The lexicon of the Herschel Island Trade Jargon displays some notable structural and etymological features. As is typical for pidgin languages, the origin of the lexical items is very diverse and reflects the linguistic background of the people involved in the contact from which the Pidgin emerged. Stefánsson observes that the main contributing languages are English and the local Eskimo languages, in this case especially Northern Alaskan Iñupiaq. Furthermore, as observed by Drechsel & Makuakāne (1982), the Herschel Island Trade Jargon contains words of Hawaiian (Pidgin) origin. As Table 4 (adapted from van der Voort 1997: 384) shows, these items were attested repeatedly in a variety of sources, and must have formed part of the Pacific pidgin tradition.

Table 4. Hawaiian etyma in the Eskimo Pidgin lexicon

Hawaiian

year

Eskimo Pidgin

meaning

?anā?anā

1907

a’-na-na

‘sickness, pain’

hana

1882

1907

hanahana

han’naha’nna

‘work’

‘sew’

hula

1905

Hula Hula

‘party’

make

1907

1920

muk’-ki

mucky

‘dead, broken’

‘dead, broken’

pau

1882

1893

1881

pau

pow

pow

‘not’

‘no’

‘no, not any’

panipani

1882

1907

pûni-pûni

pun’-nipun’-ni

‘sexual intercourse’

‘sexual intercourse’

wahine

1882

1905

wahine

Wahini

‘woman’

‘woman’

Also the word kaukau ‘to eat, food’ in examples (7) and (10), which is a very widespread Pidgin word, may have entered Eskimo Pidgin via Hawaiian.

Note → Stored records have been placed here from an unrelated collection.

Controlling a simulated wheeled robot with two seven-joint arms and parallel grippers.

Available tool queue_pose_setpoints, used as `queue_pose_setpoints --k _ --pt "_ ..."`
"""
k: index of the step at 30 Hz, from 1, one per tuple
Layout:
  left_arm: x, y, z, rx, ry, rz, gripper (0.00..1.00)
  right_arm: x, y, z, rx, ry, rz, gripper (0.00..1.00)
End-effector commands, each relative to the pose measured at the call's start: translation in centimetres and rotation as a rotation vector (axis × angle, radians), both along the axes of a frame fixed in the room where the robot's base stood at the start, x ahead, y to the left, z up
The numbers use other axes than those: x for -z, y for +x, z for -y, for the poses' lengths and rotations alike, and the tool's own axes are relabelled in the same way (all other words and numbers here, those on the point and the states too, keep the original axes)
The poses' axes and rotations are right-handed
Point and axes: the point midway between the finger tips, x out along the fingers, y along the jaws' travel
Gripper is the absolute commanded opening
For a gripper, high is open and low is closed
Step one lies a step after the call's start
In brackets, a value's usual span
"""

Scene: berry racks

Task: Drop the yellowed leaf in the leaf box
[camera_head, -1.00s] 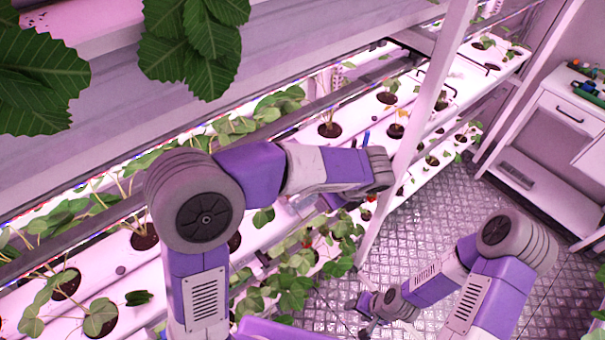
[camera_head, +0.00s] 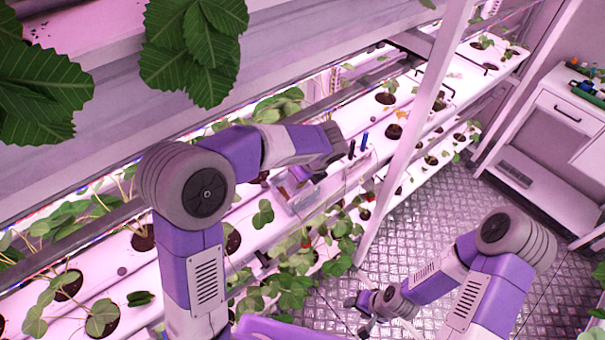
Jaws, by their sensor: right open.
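An orange-yellow leaf (camera_head: 401,113) shows by a dark planting hole on the white rack, right of my left arm. It is small, and I cannot tell whether it is attached to its plant. A clear open box (camera_head: 308,196) sits at the rack's front edge; I take it for the leaf box. My left gripper (camera_head: 292,180) is at this box, partly hidden by its own wrist; its fingers and anything between them cannot be made out. My right gripper (camera_head: 358,314) is open and empty, low over the metal floor, well apart from the box.
Strawberry plants (camera_head: 290,290) hang along the rack's front. A white post (camera_head: 410,150) stands right of the box, with dark blue upright items (camera_head: 364,141) between them. A white cabinet (camera_head: 545,130) stands far right. The metal floor (camera_head: 440,205) is clear.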

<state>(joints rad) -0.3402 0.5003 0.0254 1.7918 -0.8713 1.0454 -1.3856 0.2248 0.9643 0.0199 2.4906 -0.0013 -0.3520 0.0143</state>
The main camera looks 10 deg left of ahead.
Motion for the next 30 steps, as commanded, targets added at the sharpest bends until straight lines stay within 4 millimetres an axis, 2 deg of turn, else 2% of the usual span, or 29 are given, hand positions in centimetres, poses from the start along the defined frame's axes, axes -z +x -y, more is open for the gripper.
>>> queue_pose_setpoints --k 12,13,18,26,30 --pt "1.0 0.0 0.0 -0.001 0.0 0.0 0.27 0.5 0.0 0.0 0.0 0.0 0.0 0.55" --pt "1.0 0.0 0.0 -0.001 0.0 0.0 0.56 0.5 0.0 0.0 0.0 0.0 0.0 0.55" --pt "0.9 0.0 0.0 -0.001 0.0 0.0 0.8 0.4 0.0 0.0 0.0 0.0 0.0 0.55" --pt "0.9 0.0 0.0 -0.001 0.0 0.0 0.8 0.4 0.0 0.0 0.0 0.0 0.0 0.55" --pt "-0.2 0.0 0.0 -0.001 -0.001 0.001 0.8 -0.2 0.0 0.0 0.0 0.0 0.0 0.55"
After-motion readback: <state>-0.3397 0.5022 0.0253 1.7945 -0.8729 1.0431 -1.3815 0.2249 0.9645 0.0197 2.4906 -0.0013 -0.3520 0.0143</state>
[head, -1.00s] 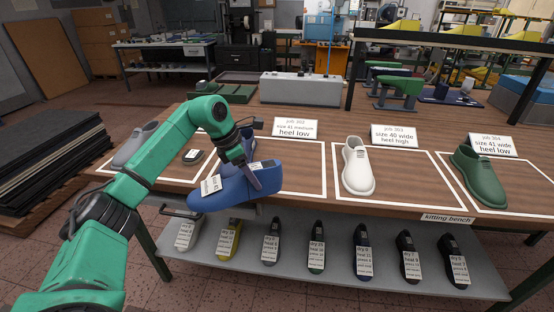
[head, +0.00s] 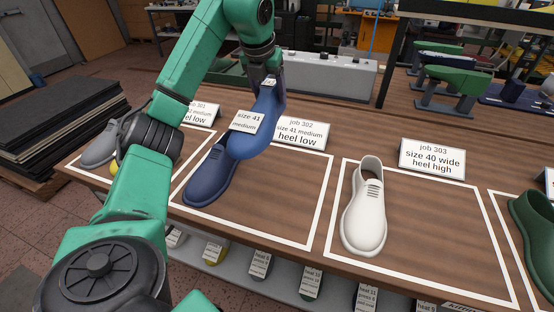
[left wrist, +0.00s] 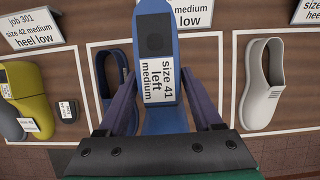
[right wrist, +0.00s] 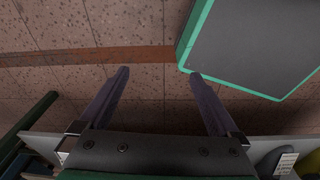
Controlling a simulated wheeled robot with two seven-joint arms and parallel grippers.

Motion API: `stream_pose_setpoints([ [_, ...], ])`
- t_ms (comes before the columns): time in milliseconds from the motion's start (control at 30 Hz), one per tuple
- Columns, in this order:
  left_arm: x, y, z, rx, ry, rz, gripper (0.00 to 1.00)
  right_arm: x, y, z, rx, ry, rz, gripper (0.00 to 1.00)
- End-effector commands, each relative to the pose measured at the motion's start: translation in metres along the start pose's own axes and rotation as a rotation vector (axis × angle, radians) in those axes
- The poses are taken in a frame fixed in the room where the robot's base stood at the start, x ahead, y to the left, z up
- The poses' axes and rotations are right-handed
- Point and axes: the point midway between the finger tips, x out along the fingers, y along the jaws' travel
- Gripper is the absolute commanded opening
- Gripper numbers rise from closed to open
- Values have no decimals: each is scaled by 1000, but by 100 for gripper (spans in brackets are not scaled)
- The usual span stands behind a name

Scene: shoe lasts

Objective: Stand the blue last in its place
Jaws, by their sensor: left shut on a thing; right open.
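The blue last (head: 257,122) hangs in my left gripper (head: 266,80), raised over the job 302 place (head: 285,195). It is tilted, toe end lower. In the left wrist view its label, size 41 left medium, faces the camera, and the last (left wrist: 160,120) lies between the fingers. A navy shoe (head: 211,172) stands at the left side of that outlined place; the last partly covers it in the head view, and I cannot tell whether they touch. My right gripper (right wrist: 158,75) is open and empty, above the floor.
The job 302 card (head: 303,133) stands behind the place. A white shoe (head: 364,208) stands in the job 303 place to the right. A grey shoe (head: 101,142) and a yellow last (left wrist: 33,98) are at job 301. The right part of the job 302 place is bare.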

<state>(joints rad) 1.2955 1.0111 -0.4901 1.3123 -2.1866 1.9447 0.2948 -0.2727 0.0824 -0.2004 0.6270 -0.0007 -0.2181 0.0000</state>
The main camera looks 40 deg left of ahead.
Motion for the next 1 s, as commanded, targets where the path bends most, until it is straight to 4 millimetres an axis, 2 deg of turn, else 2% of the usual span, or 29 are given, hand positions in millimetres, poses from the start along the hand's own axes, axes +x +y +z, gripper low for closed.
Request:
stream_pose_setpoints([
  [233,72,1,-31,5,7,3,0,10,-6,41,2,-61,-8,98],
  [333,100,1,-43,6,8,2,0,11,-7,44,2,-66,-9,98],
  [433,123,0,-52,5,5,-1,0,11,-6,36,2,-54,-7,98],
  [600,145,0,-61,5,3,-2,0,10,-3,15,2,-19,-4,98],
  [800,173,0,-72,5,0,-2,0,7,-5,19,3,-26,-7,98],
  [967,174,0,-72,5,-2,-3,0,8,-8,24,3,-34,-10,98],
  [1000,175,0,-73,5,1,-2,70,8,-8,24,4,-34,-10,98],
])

The word ababa ‘to say’ in examples (12), (20), and (21) is also found in other Pacific sources of Eskimo Pidgin, and likely originates from Chinook Jargon wawa ‘speech, to talk’.

            There are also some items from Portuguese and Scandinavian languages which are attested in various Eskimo Pidgins spoken at different times in different parts of the Arctic region, in both the Atlantic and the Pacific traditions. The word for ‘woman/wife’ may be regarded as a shibboleth for the identification of Eskimo Pidgins. It may ultimately derive from Old Icelandic kona ‘wife’, used in interethnic contacts between Greenlandic Inuit and Norse settlers in 13th to 15th century Greenland, and it may have been reinforced later by other Scandinavian languages, e.g. Danish kone. It is attested in Eskimo Pidgins all over the Arctic, as shown in Table 5 (adapted from van der Voort 1997: 382).

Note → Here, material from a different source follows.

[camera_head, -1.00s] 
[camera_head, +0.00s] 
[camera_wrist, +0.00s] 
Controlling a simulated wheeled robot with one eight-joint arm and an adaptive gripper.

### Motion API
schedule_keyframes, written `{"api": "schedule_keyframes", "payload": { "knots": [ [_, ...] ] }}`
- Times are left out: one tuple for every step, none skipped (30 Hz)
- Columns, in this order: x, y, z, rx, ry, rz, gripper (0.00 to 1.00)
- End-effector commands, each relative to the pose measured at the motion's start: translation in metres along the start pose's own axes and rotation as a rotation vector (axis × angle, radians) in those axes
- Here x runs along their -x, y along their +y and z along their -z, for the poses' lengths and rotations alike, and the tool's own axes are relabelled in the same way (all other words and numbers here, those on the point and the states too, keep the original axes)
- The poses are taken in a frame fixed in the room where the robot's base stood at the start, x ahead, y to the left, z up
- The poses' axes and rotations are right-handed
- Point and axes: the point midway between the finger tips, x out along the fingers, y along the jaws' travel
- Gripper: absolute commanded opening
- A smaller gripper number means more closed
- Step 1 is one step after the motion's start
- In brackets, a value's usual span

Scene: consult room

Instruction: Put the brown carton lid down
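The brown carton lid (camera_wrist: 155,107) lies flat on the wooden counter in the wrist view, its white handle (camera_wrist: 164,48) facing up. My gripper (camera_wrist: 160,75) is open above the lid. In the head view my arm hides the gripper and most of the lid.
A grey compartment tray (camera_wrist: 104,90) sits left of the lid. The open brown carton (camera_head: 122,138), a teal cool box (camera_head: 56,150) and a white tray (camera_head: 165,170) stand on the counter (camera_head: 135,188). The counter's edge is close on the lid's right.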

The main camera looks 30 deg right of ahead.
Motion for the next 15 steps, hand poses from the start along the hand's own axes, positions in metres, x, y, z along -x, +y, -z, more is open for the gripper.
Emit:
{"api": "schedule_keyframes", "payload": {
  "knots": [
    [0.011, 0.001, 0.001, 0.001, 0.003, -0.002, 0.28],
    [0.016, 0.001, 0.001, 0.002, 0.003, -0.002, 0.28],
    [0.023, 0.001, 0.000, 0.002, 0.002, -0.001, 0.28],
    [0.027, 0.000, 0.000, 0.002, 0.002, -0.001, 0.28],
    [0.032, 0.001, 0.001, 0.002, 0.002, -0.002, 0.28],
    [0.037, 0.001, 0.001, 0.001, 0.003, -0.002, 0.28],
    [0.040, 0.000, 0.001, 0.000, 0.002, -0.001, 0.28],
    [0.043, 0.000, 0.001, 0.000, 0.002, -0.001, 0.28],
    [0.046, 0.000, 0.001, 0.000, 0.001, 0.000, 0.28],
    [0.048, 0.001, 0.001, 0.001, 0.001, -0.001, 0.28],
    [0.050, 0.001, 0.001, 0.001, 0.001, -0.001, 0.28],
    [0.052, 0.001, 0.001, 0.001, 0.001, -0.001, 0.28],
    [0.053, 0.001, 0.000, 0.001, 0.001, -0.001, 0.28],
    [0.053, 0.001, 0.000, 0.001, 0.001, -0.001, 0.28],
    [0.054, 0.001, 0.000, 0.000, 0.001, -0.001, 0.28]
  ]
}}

Table 5. A characteristic item of the Eskimo Pidgin lexicon

region

year

form

meaning

Greenland

1656

1687

1722

1746

1764

1817

konâ

kona

kóna

kona

kœne

cunà

‘wife, woman’

‘woman’

‘woman’

‘woman’

‘the son’s wife’

‘woman’

Eastern Canada

1897

1912

koo-nee

Koo-nee

‘woman’

‘woman’

Alaska

1882

1884

1889

1907

kunia

ku-

koo ne’a

’-

‘woman’

‘woman’

‘wife’

‘wife, woman’

            One of the characteristics of contact-induced lexicons is the occurrence of forms with ambiguous etymology. Those forms that happen to be similar between the languages in contact have a high chance of being retained in the resulting pidgin. However limited the lexicon of Eskimo Pidgins, a number of forms that may have a dual origin can be attested. About mī’lūk ‘milk’ Stefánsson (1909: 227) notes that this word is regarded by the Westerners as originating from a European language, e.g. English milk, whereas Inuit consider it as an Eskimo word, meaning ‘milk’, ‘nipple’, ‘to suck’ etc., which can be reconstructed for Proto-Eskimo as *məluγ ‘suck (breast)’ (Fortescue et al. 1994: 197). The same can be said of pau’ra or pau’dlu ‘(gun)powder’, which can be related to the English word powder. Alternatively, it can be related to Eskimo, where similar words exist in various dialects, e.g. paula ‘soot’ in Iñupiaq, which can be reconstructed for Proto-Eskimo as *paγu(la) ‘soot’ (Fortescue et al. 1994: 246). Note that the same word was also attested in 18th century Greenlandic Pidgin, as baussamek (with a fossilised instrumental case ending, see van der Voort 1996b: 222). Another possible example is dak’tū ‘dark’. The Siglitun form taaq ‘darkness’ is conspicuously similar with the English word dark, although Stefánsson (1909: 224) relates it to a Siglitun form rendered as d’aktuak ‘it is dark’.

            One of the most intriguing examples of a lexical item with a dual origin in Eskimo Pidgins is the word mikaninni ‘small, little, a child’ (Stefánsson 1909: 227), also attested as pigenini ‘little child’ in Faber (1916: 264).4 The European origin of this word can be traced back ultimately to Portuguese pequeninho ‘very small’, ‘child’, possibly via a maritime pidgin. The Eskimo counterpart is obviously the intransitive verb root miki- ‘to be small’, and it is almost as if the resulting form was created with a conscious emphasis of the dual origin. In analogy with mikaninni, the Eskimo verb root angi- ‘to be big’ was given a similar treatment: añanin’ni (Stefánsson 1909: 223), in which the first half is clearly of Eskimo origin and the second half of undeniable Portuguese origin. The fact that also this form was attested by an independent source (as angenini in Faber 1916: 309) shows that both words represented established lexical items of the Herschel Island Trade Jargon.